■ What is expected
Leave out the pictures and copy each record below exactly.

Stored items from a collection:

*****

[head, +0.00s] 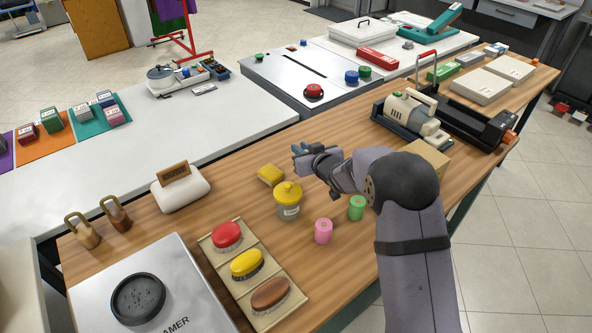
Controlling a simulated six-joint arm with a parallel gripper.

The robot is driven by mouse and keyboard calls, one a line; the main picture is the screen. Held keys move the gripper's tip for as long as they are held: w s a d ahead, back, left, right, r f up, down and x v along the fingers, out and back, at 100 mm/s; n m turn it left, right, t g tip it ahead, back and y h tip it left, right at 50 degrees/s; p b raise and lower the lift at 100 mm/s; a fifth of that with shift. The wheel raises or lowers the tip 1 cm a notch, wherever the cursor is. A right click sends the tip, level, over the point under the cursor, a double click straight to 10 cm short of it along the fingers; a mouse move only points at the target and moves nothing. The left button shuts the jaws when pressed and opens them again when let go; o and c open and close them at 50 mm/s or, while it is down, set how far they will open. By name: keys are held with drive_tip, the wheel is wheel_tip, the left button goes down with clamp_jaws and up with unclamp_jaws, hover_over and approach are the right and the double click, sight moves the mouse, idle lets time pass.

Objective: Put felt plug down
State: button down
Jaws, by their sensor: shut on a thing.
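My gripper (303,154) is above the wooden counter (225,213), at the left end of my arm, over the area behind the yellow-lidded jar. It is shut on a small thing, which I take to be the felt plug; the fingers hide most of it, and its shape and colour are hard to make out. The gripper is apart from the counter top. No other thing in view is clearly a felt plug.
Near the gripper stand a yellow block (271,174), a yellow-lidded jar (288,203), a pink cylinder (323,231) and a green cylinder (356,208). A brush tray (222,255) lies front left. A beige machine (411,113) stands right. Bare wood shows left of the jar.

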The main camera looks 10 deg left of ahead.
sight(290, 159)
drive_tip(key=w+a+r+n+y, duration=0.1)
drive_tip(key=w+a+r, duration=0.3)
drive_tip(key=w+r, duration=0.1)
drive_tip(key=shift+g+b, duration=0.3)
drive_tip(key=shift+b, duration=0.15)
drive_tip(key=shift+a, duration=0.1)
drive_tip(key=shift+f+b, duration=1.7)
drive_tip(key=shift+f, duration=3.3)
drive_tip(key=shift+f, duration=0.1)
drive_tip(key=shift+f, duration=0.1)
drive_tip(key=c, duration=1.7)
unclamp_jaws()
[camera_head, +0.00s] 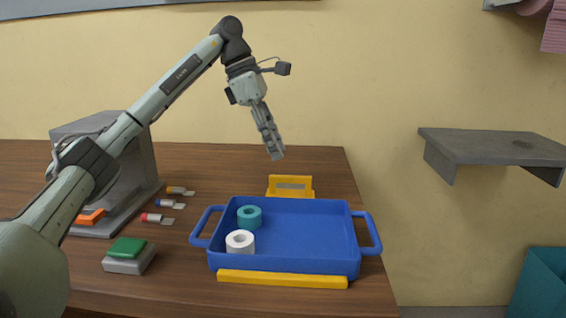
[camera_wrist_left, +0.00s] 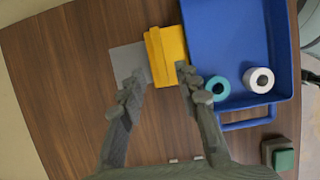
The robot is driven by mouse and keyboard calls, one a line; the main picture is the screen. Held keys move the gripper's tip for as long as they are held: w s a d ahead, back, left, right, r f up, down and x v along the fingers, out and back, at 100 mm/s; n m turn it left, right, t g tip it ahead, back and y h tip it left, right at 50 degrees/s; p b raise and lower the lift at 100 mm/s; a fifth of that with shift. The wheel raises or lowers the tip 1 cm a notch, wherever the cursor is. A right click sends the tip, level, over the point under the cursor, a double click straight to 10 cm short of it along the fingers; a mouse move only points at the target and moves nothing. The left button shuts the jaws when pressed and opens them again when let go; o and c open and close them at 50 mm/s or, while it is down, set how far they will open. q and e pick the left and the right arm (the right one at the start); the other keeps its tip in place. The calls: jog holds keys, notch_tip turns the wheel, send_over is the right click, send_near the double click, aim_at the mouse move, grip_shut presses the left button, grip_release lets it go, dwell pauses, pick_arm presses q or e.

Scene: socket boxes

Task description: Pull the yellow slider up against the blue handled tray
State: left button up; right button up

*****

■ Exercise response
[head, +0.00s] 
Controlling a simulated six-joint arm with a parallel gripper.

The robot is driven by mouse and keyboard calls, one a line; the main picture is the screen. Held keys move the gripper's tip for as long as they are held: w s a d ahead, back, left, right, r f up, down and x v along the fingers, out and back, at 100 mm/s; n m turn it left, right, t g tip it ahead, back and y h tip it left, right at 50 degrees/s; p b raise and lower the lift at 100 mm/s; a fifth of that with shift. The wheel raises or lowers the tip 1 cm a notch, wherever the cursor is. A right click sends the tip, level, over the point under the cursor, a double click straight to 10 cm short of it along the fingers; a mouse move only points at the target and moves nothing. The left button shuts the jaws when pressed and opens them again when let go; o and c open and close them at 50 mm/s or, while it is down, set how far they will open. By name: keys are held with drive_tip, the wheel is wheel_tip, the left button goes down with clamp_jaws and up with unclamp_jaws, hover_over and approach are the right and the double click, sight moves the mouse, idle lets time pass.

Objective: Put felt plug down
State: button down
Jaws, by their sensor: shut on a thing.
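My gripper (303,154) is above the wooden counter (225,213), at the left end of my arm, over the area behind the yellow-lidded jar. It is shut on a small thing, which I take to be the felt plug; the fingers hide most of it, and its shape and colour are hard to make out. The gripper is apart from the counter top. No other thing in view is clearly a felt plug.
Near the gripper stand a yellow block (271,174), a yellow-lidded jar (288,203), a pink cylinder (323,231) and a green cylinder (356,208). A brush tray (222,255) lies front left. A beige machine (411,113) stands right. Bare wood shows left of the jar.

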The main camera looks 10 deg left of ahead.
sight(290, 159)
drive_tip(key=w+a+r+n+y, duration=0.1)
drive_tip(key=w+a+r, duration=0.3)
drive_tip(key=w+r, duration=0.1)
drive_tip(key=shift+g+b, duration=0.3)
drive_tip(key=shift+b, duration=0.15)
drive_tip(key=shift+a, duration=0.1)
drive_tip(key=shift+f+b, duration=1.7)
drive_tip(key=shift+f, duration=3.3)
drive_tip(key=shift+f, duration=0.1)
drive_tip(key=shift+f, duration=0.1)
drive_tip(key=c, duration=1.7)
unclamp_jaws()
[camera_head, +0.00s] 
[camera_wrist_left, +0.00s] 
The robot is driven by mouse and keyboard calls, one a line; the main picture is the screen. Held keys move the gripper's tip for as long as they are held: w s a d ahead, back, left, right, r f up, down and x v along the fingers, out and back, at 100 mm/s; n m turn it left, right, t g tip it ahead, back and y h tip it left, right at 50 degrees/s; p b raise and lower the lift at 100 mm/s; a fifth of that with shift. The wheel raises or lowers the tip 1 cm a notch, wherever the cursor is. A right click sends the tip, level, over the point under the cursor, a double click straight to 10 cm short of it along the fingers; a mouse move only points at the target and moves nothing. The left button shuts the jaws when pressed and opens them again when let go; o and c open and close them at 50 mm/s or, while it is down, set how far they will open. q and e pick the left and the right arm (the right one at the start); the other keeps its tip in place. The calls: jog holds keys, notch_tip turns the wheel, send_over is the right click, send_near the double click, aim_at the mouse move, grip_shut presses the left button, grip_release lets it go, dwell pauses, pick_arm presses q or e.

Scene: socket boxes

Task description: Pull the yellow slider up against the blue handled tray
State: left button up; right button up

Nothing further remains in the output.